If you want to know more about MOS technology, and how transistors are used to make up logic gates, see here

Although it's said (repeatedly and emphatically) that the 6502 isn't micro-coded, it is notable that the bulk of the control complexity is hidden in the large PLA, which is a regular structure, and which takes six of the T-state signals as inputs. So, not an addressable ROM, and not built by writing microcode, but nonetheless a structured approach which must have helped to get the product to market.

As for the T-states, I'll see if I can sketch an operation like your

Code: Select all

1000    LDA $4321

as accurately as I can - some guesswork involved!

Code: Select all

Cycle 0, start: PC value of 1000 placed on address bus, Sync high, RnW high.
Cycle 0, middle: computing PC=PC+1, possibly committing results of previous opcode to registers.
Cycle 0, end: capture data bus (opcode) into internal PreDecode Register

Cycle 1, start: PC value of 1001 placed on address bus, Sync low, RnW high, PreDecode Register transferred to Intruction Register
Cycle 1, middle: computing PC=PC+1, deriving control signals for next cycle
Cycle 1, end: capture data bus (low address operand) into internal Input Data Latch

Cycle 2, start: PC value of 1002 placed on address bus, Sync low, RnW high, Input Data Latch transferred to B input register
Cycle 2, middle: computing PC=PC+1, deriving control signals for next cycle, add 0 to B register
Cycle 2, end: capture data bus (high address operand) into internal Input Data Latch, capture adder output (low address operand) into Adder Hold Register

Cycle 3, start: Input Data Latch value placed on high byte of address bus, Adder Hold Register placed on low byte of address bus, Sync low, RnW high
Cycle 3, middle: deriving control signals for next cycle, PC not incremented
Cycle 3, end: capture data bus (content of $4321) into internal Input Data Latch

Cycle 4, start:  PC value of 1003 placed on address bus, Sync high, RnW high, Input Data Latch transferred to Accumulator

Note that the final action of the opcode occurs during the first cycle of the next instruction. The control signals for this action were set up in the previous cycle, and this action will occur even if (for example) an interrupt is taken.

Note that cycle 1 must always do the same work: there has not yet been time to act on the instruction fetch. This is why the second cycle always reads the byte after the opcode, and why NOP takes two cycles.

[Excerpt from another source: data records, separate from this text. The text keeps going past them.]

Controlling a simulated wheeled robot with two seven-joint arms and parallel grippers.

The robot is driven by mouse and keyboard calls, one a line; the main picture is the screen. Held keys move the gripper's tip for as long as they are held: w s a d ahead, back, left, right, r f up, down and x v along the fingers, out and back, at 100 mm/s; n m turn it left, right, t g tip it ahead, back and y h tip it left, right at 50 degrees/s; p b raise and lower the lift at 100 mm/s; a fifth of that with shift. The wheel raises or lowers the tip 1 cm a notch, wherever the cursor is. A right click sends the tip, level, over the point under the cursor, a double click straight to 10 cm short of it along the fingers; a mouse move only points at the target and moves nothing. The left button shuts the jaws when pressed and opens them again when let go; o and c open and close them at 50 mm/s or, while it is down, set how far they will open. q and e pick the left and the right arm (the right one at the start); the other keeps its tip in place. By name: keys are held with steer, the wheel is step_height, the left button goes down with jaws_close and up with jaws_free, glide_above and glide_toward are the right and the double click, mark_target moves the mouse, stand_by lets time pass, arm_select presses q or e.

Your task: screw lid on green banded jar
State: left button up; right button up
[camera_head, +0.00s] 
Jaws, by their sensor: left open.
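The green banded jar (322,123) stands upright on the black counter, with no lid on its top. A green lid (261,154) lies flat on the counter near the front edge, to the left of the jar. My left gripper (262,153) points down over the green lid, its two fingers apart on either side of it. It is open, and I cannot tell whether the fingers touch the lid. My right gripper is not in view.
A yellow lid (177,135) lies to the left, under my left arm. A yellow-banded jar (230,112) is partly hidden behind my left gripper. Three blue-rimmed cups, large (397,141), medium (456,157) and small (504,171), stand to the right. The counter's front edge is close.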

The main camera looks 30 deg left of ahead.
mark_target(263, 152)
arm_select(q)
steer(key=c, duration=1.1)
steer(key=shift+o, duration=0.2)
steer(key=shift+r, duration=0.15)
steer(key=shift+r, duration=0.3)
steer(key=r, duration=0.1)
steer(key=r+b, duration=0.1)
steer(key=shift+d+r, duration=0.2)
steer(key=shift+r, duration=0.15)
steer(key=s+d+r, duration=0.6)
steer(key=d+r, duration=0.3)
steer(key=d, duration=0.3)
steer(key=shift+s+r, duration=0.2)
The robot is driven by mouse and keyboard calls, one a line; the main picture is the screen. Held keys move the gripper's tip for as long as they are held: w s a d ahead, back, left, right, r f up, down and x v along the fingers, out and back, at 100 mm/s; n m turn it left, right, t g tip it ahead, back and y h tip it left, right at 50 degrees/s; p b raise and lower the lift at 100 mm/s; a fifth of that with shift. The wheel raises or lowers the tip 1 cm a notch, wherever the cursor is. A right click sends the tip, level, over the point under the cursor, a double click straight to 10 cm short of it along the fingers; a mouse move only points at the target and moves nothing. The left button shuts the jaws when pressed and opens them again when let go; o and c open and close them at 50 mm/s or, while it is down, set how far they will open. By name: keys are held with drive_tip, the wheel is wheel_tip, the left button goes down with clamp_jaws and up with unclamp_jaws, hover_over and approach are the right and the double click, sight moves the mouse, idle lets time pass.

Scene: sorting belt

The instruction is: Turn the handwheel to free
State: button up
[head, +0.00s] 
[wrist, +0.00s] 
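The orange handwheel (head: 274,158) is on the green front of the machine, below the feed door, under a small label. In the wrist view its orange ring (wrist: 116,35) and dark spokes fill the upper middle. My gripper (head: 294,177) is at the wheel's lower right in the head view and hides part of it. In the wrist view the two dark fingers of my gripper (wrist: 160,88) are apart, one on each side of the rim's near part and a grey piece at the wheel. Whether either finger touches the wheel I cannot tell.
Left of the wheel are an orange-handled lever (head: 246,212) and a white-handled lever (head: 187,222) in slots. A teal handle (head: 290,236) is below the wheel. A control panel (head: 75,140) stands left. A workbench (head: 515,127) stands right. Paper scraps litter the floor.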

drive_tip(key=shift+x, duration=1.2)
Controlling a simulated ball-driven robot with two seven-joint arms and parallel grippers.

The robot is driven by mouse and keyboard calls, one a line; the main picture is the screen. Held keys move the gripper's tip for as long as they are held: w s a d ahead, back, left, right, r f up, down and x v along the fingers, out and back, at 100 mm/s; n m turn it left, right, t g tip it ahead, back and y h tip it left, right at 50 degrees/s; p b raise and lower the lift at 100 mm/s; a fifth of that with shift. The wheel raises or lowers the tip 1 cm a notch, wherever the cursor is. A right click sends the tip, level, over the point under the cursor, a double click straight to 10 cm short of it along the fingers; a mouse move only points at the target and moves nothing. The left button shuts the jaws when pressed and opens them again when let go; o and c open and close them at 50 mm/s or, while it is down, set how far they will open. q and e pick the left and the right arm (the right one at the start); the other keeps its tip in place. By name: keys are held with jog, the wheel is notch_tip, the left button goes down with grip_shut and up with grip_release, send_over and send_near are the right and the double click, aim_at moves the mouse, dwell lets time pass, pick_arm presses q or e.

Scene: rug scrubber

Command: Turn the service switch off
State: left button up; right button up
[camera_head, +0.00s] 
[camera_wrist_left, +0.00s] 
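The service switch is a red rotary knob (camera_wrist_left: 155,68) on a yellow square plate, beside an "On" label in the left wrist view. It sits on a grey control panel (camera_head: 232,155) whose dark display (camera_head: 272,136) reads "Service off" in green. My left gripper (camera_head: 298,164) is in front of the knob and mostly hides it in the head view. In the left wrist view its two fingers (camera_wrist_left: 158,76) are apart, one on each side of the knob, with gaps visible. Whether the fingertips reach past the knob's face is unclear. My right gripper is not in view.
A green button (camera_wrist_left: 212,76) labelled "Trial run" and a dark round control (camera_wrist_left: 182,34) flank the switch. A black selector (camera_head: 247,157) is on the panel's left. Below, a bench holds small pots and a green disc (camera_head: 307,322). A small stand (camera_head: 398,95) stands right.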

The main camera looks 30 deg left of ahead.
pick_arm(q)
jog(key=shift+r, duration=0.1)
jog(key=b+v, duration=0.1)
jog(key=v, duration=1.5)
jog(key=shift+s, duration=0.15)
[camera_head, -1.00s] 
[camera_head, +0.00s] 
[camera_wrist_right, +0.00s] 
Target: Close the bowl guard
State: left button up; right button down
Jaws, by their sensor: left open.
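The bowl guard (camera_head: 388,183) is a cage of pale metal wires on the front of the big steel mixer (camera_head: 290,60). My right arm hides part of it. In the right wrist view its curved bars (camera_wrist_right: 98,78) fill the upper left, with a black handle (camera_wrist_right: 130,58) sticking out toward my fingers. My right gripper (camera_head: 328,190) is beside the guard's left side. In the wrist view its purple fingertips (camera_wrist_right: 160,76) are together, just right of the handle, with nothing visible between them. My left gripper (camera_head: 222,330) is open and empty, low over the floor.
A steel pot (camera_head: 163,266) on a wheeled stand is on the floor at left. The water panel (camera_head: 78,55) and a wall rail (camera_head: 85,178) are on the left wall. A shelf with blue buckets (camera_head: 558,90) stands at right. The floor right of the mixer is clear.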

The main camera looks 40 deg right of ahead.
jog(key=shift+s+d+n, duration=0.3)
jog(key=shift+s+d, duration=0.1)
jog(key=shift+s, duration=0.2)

An instruction which takes only two cycles (like, say, DEX) will use the ALU and commit the result in the third cycle, which overlaps with the fetch of the next instruction.

(I'm not quite sure what happens with PC. Here's a guess: at the end of Cycle1 of a NOP, although PC=PC+1 has been computed for the second time, it won't be captured, and so the start of Cycle2 will present the same singly-incremented value of PC onto the bus, to fetch the next instruction. The schematic shows 4 control signals for each of PC high and low, and the x3 signal might be used to accept or ignore the incremented value.)

ptorric · Post by **ptorric** » Wed Dec 23, 2009 9:01 pm

GARTHWILSON wrote:

This topic is related.

yes, read it, used the search function before bother.

thank you all for the reply, sorry but i miss something, that i try to explaing in one answer: between two edge clocks, what happens?
because 6502 is static, i think that there are internal states (i.e. t1-t8) for implemented in some way the chip to progress in the work doing lot of things.
how can it be possible that, without a controlled (static) internal clock, a processor can progress between little steps like increment pc after fetching address?

anyway, where i can find other info?

btw: merry chirstmas to all, i like think forum very much

Quote:

BigEd · Post by **BigEd** » Wed Dec 23, 2009 9:43 pm

Each circuit can do only one thing in a clock cycle. The PC incrementer can compute PC+1. The ALU can add, or subtract, or do a logical operation. So, there are many circuits, and each one does one specific operation, according to the control signals, which are computed as a function of the opcode sitting in the Instruction Register and of the T state (cycle counter, more or less.) Each register (or, generally, each storage node) can capture only one result, at the end of the clock cycle. Whether or not it captures, and from which of the several internal busses, and which circuits place their output values onto those busses, is again under the control of the control signals.

The only subtlety is that phase 1 and phase 2 are distinct, because of the style of storage elements used. Have a look at this lecture for example. (Edit: PDF here)

BigEd · Post by **BigEd** » Thu Dec 24, 2009 1:53 pm

ptorric wrote:

the "random control logic" (strange name ;) )

Not so strange: much of the control is in the PLA, which is structured logic with highly regular (and easily tweaked) layout. The rest of the control is in the form of cascades of complex logic gates (6 inputs, 8 inputs), more difficult to layout and to modify - it's not unusual to call this random logic, although of course it isn't random.

ptorric · Post by **ptorric** » Thu Dec 24, 2009 2:02 pm

BigEd wrote:

ptorric wrote:

the "random control logic" (strange name

)

Not so strange:....

I was kidding!
BigEd, thanks for your info, i think i didn't explain me in my last post: now i'm in hurry 'case hunting last xmas gifts, maybe i'll write a new post later.